Objective
Report the number of lines that include "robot", with no additional text.
start
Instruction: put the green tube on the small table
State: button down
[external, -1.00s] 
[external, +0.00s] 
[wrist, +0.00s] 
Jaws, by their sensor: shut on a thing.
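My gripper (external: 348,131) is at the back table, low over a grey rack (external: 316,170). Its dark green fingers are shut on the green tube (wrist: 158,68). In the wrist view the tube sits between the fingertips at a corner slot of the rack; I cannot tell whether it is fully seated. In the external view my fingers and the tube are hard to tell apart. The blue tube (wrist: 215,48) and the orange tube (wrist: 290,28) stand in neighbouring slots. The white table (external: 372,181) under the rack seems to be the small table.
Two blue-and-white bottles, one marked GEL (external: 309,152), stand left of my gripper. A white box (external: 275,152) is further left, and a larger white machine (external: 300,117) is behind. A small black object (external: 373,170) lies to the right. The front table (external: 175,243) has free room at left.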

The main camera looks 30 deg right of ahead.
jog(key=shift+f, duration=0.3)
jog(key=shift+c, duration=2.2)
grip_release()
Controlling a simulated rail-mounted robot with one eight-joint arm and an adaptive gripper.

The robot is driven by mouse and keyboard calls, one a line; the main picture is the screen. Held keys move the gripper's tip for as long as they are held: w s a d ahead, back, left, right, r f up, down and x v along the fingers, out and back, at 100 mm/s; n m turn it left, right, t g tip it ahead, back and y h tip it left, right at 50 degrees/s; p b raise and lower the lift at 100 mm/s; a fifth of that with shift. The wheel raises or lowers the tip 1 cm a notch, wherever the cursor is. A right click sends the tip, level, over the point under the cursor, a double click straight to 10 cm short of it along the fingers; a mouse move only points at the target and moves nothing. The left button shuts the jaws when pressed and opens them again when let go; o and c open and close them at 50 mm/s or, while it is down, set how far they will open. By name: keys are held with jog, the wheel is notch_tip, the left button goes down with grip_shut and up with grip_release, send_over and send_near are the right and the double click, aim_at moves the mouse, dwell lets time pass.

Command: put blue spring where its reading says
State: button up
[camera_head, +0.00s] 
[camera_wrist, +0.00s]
end
Final result
2